Data Clustering with K-means

Data Clustering with K-means

Identifying Clustering Algorithms

Once the data was normalized, the next step was to figure out how to group the data based on their similarity. Upon researching this topic, I found out that there were several algorithms to achieve this such as:

• K-means clustering
• K-mediods clustering
• K-nearest neighbors
• Hierarchal clustering
• DBSCAN

There were several other algorithms as well, however, I decided to use K-means clustering as I felt it was easier to understand and applicable for my use case.

Choosing the Right Tools

To cluster the data, several k-means clustering npm packages were looked at and finally, I finalized on using ml-kmeans combining it with ml-distance and simple-statistics. Addtionally, to perform TF-IDF analysis on anime synopses, natural was used alongside remove-stopwords, word-list, and lemmatizer.

ml-distance offered various distance and similarity calculations and ml-kmeans allowed for the use of custom distance functions so this worked out really well for me.

Understanding Distance Functions

I tried to learn about some common distance functions used to cluster data such as euclidean, cosine, squared euclidean, manhattan, hamming, etc and through trial and error I experimented with all of the functions provided by ml-distance. Through my experiments, which involved applying various normalization techniques to anime properties and experimenting with different feature combinations, I discovered that the curse of dimensionality significantly impacted my results as the number of features in my feature tensors increased.

To combat the curse of dimensionality, I decided to use various normalization techniques, combinations of features and different weightings to these features. Additionally, I did try to reduce the number of features I used as originally, I wanted to see how the effect of all features together would be and it proved to be computationally expensive to compute for higher k values and harder to cluster effectively.
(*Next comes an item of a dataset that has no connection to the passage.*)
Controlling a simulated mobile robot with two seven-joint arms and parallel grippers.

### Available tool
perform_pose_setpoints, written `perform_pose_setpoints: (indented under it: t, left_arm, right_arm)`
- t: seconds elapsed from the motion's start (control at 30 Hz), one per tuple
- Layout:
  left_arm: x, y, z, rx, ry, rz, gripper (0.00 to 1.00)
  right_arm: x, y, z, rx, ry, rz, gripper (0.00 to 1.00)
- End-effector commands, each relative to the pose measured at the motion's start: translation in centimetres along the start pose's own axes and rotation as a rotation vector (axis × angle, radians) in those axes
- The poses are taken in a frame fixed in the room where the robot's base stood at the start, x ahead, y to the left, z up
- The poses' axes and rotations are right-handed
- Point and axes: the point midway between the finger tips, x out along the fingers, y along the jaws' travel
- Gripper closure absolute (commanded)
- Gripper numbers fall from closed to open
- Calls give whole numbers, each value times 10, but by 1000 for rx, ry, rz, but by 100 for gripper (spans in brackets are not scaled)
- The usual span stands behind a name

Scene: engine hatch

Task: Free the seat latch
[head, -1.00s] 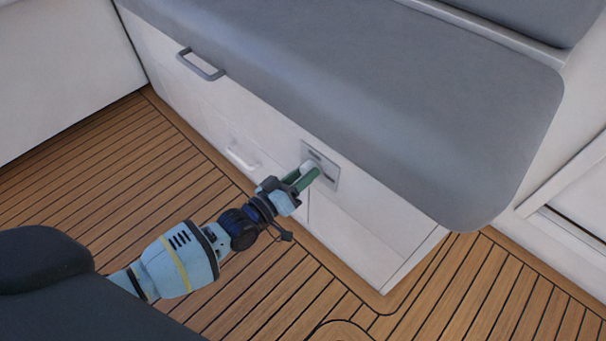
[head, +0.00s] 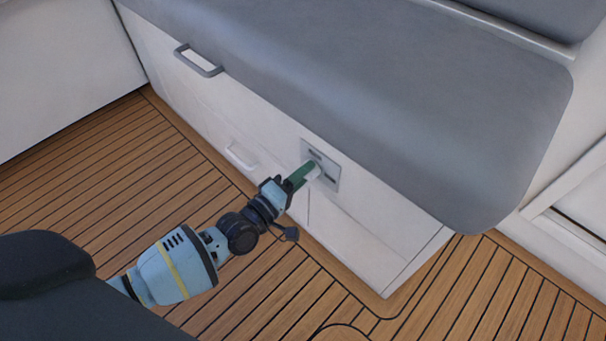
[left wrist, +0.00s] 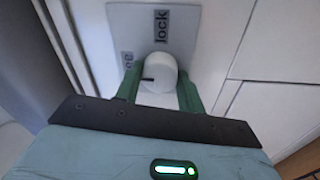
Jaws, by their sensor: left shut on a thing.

Evaluating Clustering Effectiveness

I was able to assess the effectiveness of clustering by identifying several metrics that indicate the efficiency of clustering, including:

• Within Cluster Sum of Squares (WCSS)
• Elbow Method
• Silhouette Score

While other metrics were available, my primary focus was on the Within Cluster Sum of Squares (WCSS) and the silhouette score when feasible. Fortunately, calculating the WCSS was straightforward with the assistance of ml-kmeans, and the silhouette score was computed using simple-statistics. However, the computation of the silhouette score became increasingly computationally intensive as the value of k increased, due to the large size of the feature tensors, leading me to prioritize the WCSS. My objective was to achieve the lowest WCSS and the highest silhouette score possible.

Best Distance Functions for the Dataset

From my experiments, I learned that given my data set, the following functions worked out the best:

• Manhattan Distance
• Dice Similarity
• Jaccard Index
• Gower's Distance
• Cosine Similarity
• Sørensen–Dice coefficient
• Tanimoto Index

Customizing the Distance Function

After additional experimentation, I attempted to develop a custom distance function by employing varying weights and combinations of distance measures for both categorical and numerical attributes. Initially, cosine similarity was employed, as it proved effective. After cosine similarity, I ended up using gower's distance and that seemed to work out well purely based on the wcss values however, I learned later that this was due to the total number of values as the gower distance performed poorly as the number of values in the concatenated tensors for each anime increased, especially due to the amount of binary vectors.

To develop the current weighted distance function, I compared anime that were known to be similar, utilizing various distance measures with both the concatenated tensors as a whole and each individual feature tensor. This approach helped identify which properties most significantly increased the distance between each anime. At the same time, I was experimenting with different normalization techniques and feature tensor combinations. Eventually, I added weights which required a considerable amount of trial and error to achieve the current satisfactory level of recommendations as I had to experiment with different weightings for each property and different distance measures for each.

In the end, the manhattan distance was used for properties such as type, rating, and demographics where there was a numerical value and a need to seperate anime such as anime of type TV vs. Movie. The dice distance was used for all other properties such as genres, themes, synopsis, etc.

Future Experimentation

The K-means model currently uses a low k-value, k = 10 which means that there are only 10 clusters and given the dataset size, that amounts to a significant amount of anime per cluster. Further experimentation is required to investigate larger k-values, which can better balance the system's objectives and enhance the quality of recommendations. Moreover, the weights applied and the properties contain potential for further enhancement. Ideally, aiming for a larger number of clusters would enable a more accurate representation of the unique features of each anime grouping.